[Items from a data source]

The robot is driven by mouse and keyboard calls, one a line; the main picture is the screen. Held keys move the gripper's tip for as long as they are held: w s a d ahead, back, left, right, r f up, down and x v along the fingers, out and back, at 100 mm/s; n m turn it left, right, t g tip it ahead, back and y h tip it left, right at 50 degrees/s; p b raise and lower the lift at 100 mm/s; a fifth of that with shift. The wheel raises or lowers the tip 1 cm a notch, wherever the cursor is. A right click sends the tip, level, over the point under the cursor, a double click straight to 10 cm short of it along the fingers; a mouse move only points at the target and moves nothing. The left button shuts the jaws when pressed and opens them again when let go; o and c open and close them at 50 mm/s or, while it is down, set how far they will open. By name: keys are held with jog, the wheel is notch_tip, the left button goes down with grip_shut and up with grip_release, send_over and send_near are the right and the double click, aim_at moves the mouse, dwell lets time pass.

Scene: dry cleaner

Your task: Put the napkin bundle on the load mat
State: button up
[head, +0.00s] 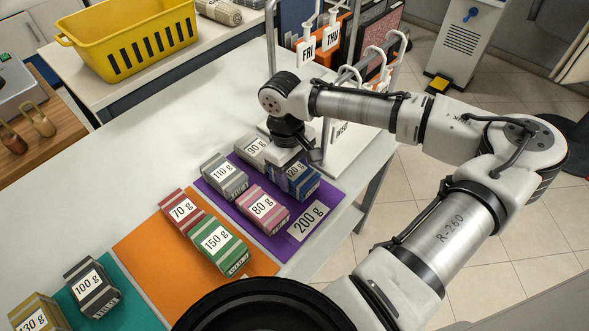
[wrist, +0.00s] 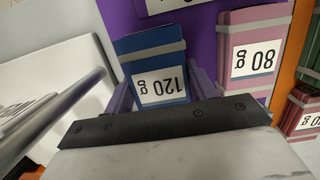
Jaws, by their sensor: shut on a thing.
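My gripper (head: 293,160) is over the back right part of the purple mat (head: 325,197), which carries a 200 g label. It is shut on the blue napkin bundle (head: 303,187) labelled 120 g. In the wrist view the blue bundle (wrist: 152,53) sits between the two fingers, its label facing up. The bundle is on or just above the mat; I cannot tell which. A grey 110 g bundle (head: 225,180), a pink 80 g bundle (head: 264,212) and a grey 90 g bundle (head: 248,147) are also on the purple mat.
An orange mat (head: 150,245) holds a red 70 g bundle (head: 178,211) and a green 150 g bundle (head: 219,248). A teal mat (head: 130,315) has a dark 100 g bundle (head: 92,286). A rack with FRI and THU tags (head: 331,35) stands behind. The table's back left is clear.

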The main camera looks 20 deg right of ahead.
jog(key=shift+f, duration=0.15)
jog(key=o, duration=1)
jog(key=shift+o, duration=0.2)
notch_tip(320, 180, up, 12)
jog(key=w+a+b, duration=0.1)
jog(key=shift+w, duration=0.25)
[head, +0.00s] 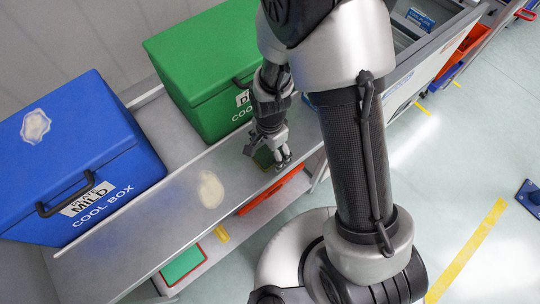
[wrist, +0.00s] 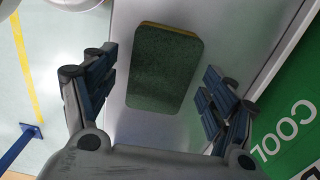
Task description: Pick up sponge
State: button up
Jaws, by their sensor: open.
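The sponge (wrist: 164,68) is a rectangular block with a dark green face and a thin yellow edge at its far end. In the wrist view it lies on the grey metal shelf, between the two fingers of my gripper (wrist: 152,100) as seen from above. The fingers are spread wide, with clear gaps on both sides of it. In the head view the sponge (head: 263,157) shows only partly beside my gripper (head: 281,163), which points down at the shelf (head: 150,222). I cannot tell the exact height of the fingertips above the shelf.
A green cool box (head: 195,65) stands just behind my gripper and also shows at right in the wrist view (wrist: 300,95). A blue cool box (head: 75,150) stands at the left. Orange-red and green containers (head: 183,265) sit below the shelf.

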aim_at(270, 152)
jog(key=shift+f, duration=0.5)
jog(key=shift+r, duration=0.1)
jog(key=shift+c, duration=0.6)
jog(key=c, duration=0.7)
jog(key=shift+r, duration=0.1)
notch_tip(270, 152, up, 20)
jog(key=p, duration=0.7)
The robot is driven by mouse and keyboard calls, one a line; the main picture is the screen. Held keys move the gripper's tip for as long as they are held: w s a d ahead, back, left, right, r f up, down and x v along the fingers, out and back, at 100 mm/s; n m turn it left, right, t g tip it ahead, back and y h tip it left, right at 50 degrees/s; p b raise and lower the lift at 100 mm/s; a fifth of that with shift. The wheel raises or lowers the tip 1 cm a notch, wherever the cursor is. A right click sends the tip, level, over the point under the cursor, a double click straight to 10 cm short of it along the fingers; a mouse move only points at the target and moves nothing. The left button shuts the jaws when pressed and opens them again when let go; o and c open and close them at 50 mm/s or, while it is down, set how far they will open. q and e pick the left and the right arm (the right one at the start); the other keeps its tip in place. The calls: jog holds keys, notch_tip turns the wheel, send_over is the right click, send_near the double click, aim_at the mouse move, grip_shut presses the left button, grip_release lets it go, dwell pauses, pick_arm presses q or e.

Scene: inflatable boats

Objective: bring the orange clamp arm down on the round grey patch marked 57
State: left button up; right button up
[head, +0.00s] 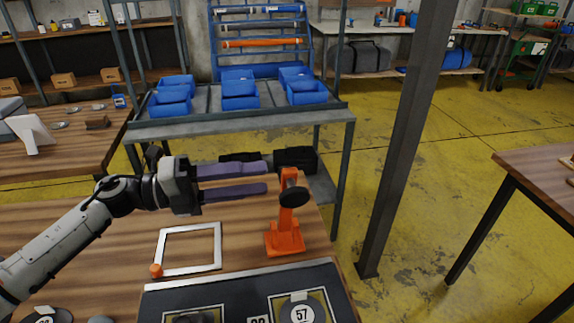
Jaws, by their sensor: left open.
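The orange clamp (286,220) stands on the wooden table, its arm raised upright with a black round pad (294,196) near the top. The round grey patch marked 57 (302,314) lies on the dark board (240,284) in front of the clamp, partly cut off by the bottom edge. My left gripper (266,178) is open, its two purple fingers pointing right, just left of the clamp's top. I see nothing between the fingers, and cannot tell whether they touch the clamp. My right gripper is not in view.
A white square frame (189,270) with an orange knob (156,271) lies left of the clamp. A grey post (404,140) stands to the right. Behind the table is a rack with blue bins (240,95). A second table (540,170) is at the right.

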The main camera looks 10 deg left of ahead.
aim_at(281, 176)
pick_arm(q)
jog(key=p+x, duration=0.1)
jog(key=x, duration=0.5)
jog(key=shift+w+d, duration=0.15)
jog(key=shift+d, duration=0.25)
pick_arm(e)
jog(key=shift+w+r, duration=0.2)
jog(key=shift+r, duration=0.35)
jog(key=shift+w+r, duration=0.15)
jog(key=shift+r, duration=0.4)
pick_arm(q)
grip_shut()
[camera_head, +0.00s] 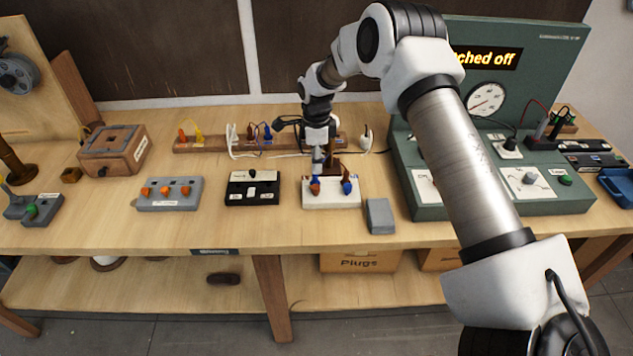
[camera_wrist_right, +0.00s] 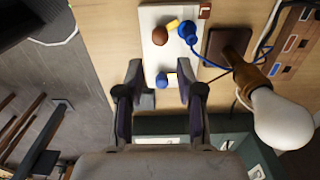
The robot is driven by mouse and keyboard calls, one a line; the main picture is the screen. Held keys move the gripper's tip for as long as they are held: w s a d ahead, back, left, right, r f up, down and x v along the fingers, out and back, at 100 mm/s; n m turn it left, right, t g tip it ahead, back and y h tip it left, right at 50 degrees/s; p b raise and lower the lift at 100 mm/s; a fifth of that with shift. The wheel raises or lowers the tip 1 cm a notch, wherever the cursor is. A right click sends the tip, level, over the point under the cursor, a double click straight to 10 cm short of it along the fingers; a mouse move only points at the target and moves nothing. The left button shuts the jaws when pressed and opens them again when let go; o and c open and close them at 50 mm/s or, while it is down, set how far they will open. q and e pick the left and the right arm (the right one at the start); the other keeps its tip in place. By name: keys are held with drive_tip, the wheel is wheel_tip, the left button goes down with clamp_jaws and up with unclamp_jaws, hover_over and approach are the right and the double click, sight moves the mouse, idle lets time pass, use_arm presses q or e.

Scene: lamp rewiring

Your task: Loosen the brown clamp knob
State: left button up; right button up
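A white clamp block (camera_head: 331,202) stands near the table's front edge, mid-picture. Its brown clamp knob (camera_head: 315,188) is on the left and a blue knob (camera_head: 346,187) on the right. The right wrist view shows the brown knob (camera_wrist_right: 160,36) uncovered, beyond my fingertips, and the blue knob (camera_wrist_right: 168,79) between the fingers in the picture. A blue plug-like piece (camera_wrist_right: 188,32) with a blue wire is beside the brown knob. My right gripper (camera_wrist_right: 165,82) is open and empty, pointing down over the block area; it also shows in the head view (camera_head: 318,158). My left gripper is not in view.
A light bulb (camera_wrist_right: 283,119) in a brown holder stands behind the block. A grey block (camera_head: 380,216) lies to the right of the clamp block, before the green test console (camera_head: 530,198). A black switch box (camera_head: 252,190) stands to the left.

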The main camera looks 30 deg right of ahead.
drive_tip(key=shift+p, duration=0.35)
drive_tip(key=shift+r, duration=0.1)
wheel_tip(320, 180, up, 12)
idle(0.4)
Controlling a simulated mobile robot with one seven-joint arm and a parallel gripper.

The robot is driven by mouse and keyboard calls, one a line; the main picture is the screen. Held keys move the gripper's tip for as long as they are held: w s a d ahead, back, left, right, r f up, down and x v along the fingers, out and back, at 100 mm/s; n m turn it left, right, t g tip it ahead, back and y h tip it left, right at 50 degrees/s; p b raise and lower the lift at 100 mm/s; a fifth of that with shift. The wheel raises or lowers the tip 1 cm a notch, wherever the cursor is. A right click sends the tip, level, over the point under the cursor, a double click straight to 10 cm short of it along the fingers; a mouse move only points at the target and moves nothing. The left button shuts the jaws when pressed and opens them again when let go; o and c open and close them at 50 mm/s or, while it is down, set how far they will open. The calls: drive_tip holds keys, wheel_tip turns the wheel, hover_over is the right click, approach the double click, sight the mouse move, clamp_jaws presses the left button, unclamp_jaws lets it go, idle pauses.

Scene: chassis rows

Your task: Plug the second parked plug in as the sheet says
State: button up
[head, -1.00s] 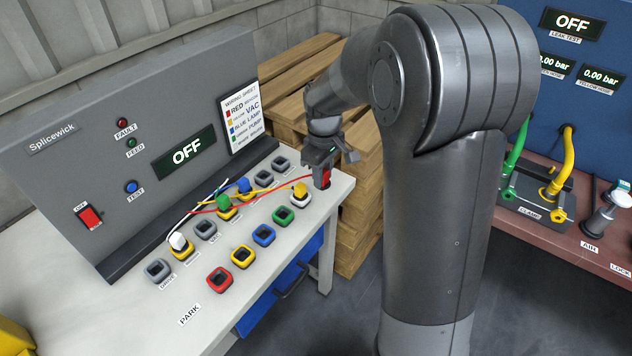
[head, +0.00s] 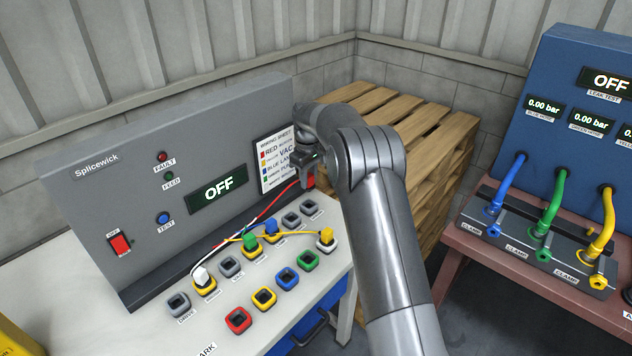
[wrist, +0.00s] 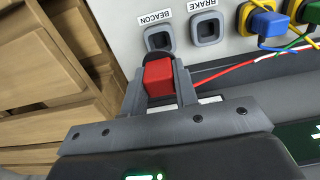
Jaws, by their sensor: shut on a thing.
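My gripper (head: 306,170) is shut on the red plug (head: 309,181), held above the bench's far right end beside the wiring sheet (head: 275,165). In the wrist view the red plug (wrist: 159,82) sits between the fingers, apart from the empty grey BEACON socket (wrist: 159,40) and BRAKE socket (wrist: 207,28). Its red cord trails left. The sheet lists RED, YELLOW, BLUE, GREEN and a last line; its small text is partly unreadable. The yellow plug (head: 326,236) stands in the front row's white socket. White (head: 200,276), green (head: 250,243) and blue (head: 270,228) plugs stand in back-row yellow-rimmed sockets.
Empty red (head: 238,320), yellow (head: 264,298), blue (head: 287,279) and green (head: 308,260) sockets line the front row. The grey panel (head: 90,210) rises behind the bench; its display reads OFF. Wooden pallets (head: 440,140) stand close to the right. Cords cross the back row.

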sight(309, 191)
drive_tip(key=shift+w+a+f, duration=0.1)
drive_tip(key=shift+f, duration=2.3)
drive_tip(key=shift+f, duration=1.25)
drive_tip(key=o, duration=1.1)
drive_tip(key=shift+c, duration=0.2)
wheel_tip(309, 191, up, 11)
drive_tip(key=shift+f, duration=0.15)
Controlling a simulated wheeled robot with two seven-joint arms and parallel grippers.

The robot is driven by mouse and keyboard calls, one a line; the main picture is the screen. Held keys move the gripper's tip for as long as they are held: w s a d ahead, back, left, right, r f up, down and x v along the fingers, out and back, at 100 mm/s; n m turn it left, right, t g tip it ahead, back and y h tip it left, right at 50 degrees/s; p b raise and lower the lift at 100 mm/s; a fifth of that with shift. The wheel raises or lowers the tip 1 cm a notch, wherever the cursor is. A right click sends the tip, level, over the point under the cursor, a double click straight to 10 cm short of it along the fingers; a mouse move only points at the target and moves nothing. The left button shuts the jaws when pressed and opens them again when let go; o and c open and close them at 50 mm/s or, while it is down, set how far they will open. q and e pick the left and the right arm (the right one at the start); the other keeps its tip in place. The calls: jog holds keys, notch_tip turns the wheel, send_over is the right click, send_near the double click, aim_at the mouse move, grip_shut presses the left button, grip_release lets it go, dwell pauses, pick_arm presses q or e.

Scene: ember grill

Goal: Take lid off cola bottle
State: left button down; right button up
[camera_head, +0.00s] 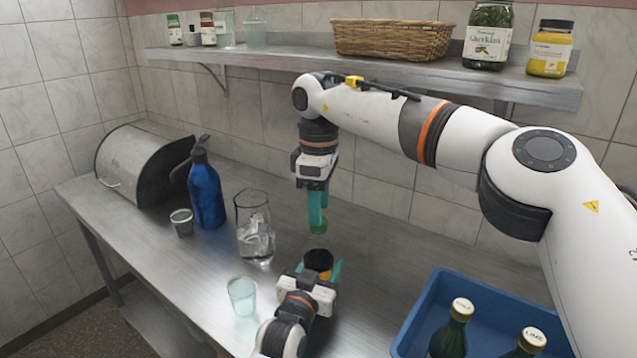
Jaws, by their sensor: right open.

> **TO DO**: Count every line in the preceding entries where the string "simulated" appears, then state only the total.

> **TASK OUTPUT**: 2